TASK PROMPT: Restate word for word the lines beginning at the one that contains "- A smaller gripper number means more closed" and ending at the one that contains "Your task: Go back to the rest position"; include both and nothing else.

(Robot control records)
--- Begin ---

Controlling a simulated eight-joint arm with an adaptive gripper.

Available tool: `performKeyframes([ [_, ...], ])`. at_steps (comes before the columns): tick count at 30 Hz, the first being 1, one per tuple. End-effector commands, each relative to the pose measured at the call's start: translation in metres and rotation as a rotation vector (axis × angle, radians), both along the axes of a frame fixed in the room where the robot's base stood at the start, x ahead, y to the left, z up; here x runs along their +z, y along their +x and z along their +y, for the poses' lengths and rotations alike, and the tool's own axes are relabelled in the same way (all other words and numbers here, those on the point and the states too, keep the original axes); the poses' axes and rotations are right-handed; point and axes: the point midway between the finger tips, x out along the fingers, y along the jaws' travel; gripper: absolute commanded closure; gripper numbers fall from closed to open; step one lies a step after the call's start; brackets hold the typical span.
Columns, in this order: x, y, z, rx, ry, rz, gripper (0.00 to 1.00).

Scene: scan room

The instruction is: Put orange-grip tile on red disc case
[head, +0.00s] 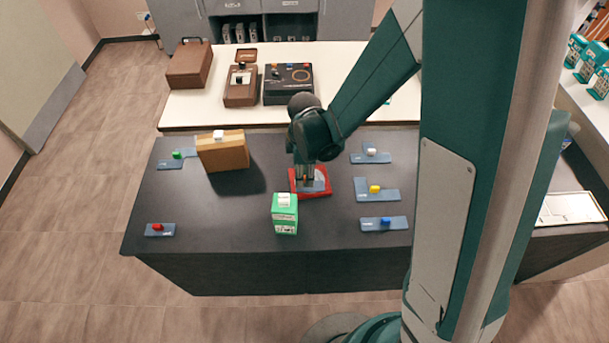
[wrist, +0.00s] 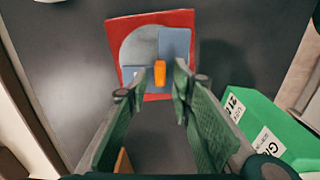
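The red disc case (head: 296,187) lies on the dark table below my gripper. In the wrist view the case (wrist: 184,19) has a round grey disc face. The blue-grey orange-grip tile (wrist: 175,45) appears to lie flat over part of that face, within the case's outline. Its upright orange grip (wrist: 160,73) is between my gripper's fingertips (wrist: 157,84), with gaps on both sides. My gripper (head: 305,175) points down over the case, open. In the head view its fingers partly hide the tile (head: 320,184).
A green box (head: 285,220) with a white grip stands close in front of the case. A tan box (head: 222,154) stands left. Tiles with yellow (head: 375,188), blue (head: 385,222) and white (head: 371,151) grips lie right; red (head: 158,227) and green (head: 177,155) lie left.

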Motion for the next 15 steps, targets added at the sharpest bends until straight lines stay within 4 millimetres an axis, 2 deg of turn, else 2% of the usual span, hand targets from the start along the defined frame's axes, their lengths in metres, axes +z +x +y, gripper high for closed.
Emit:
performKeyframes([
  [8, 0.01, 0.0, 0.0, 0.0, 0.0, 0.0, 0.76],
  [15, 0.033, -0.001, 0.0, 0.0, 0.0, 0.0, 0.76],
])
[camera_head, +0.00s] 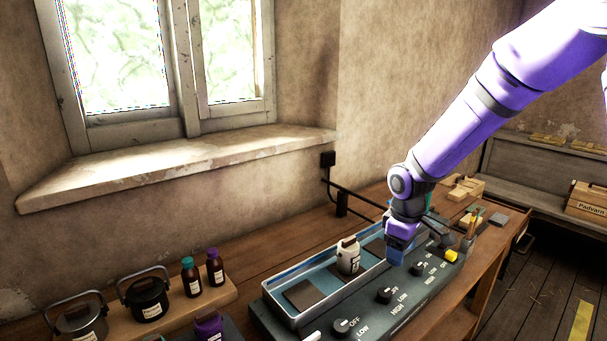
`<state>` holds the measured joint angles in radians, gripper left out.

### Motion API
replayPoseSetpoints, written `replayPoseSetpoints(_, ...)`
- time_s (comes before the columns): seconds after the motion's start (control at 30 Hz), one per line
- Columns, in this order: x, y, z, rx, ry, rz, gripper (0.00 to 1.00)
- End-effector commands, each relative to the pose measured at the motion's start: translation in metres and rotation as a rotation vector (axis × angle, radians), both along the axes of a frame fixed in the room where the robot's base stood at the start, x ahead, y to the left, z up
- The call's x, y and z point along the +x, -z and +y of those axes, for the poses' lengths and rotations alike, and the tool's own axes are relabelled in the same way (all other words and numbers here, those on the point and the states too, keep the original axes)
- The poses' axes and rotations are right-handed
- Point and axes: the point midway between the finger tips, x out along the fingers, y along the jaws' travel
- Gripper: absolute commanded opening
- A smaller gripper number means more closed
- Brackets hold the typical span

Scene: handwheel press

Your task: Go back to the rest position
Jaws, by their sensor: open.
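My purple arm reaches in from the upper right. My gripper (397,256) points down over the front rim of a long grey device (345,325) on the wooden bench, close to its dark knobs. The gap between its fingertips is too small to see clearly, and nothing shows held in it. A white labelled jar (348,256) stands upright in the device's blue-lined tray (276,286), left of my gripper and apart from it. Knobs marked LOW and HIGH, such as this left one (341,326), sit along the front panel. The part of the tray behind my gripper is hidden.
Two dark lidded pots (148,301) and two small brown bottles (191,279) stand on a wooden board at the left. A yellow button (452,256) and wooden blocks (463,187) are at the right. The window sill (190,160) juts out behind. Open air lies above the bench.

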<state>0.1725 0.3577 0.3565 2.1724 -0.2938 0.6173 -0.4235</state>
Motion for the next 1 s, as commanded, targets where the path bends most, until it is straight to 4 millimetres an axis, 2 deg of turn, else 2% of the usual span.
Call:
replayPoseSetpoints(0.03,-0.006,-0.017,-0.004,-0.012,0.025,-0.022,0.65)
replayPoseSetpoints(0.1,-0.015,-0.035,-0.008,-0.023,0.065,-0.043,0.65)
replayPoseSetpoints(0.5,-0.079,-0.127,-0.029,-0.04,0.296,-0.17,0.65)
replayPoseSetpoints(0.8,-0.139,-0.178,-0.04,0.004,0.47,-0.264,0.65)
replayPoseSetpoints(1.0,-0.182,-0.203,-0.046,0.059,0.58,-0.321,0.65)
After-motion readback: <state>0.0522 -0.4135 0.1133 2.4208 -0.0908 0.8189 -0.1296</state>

--- End ---

CORRECT OUTPUT:
- A smaller gripper number means more closed
- Brackets hold the typical span

Scene: handwheel press

Your task: Go back to the rest position

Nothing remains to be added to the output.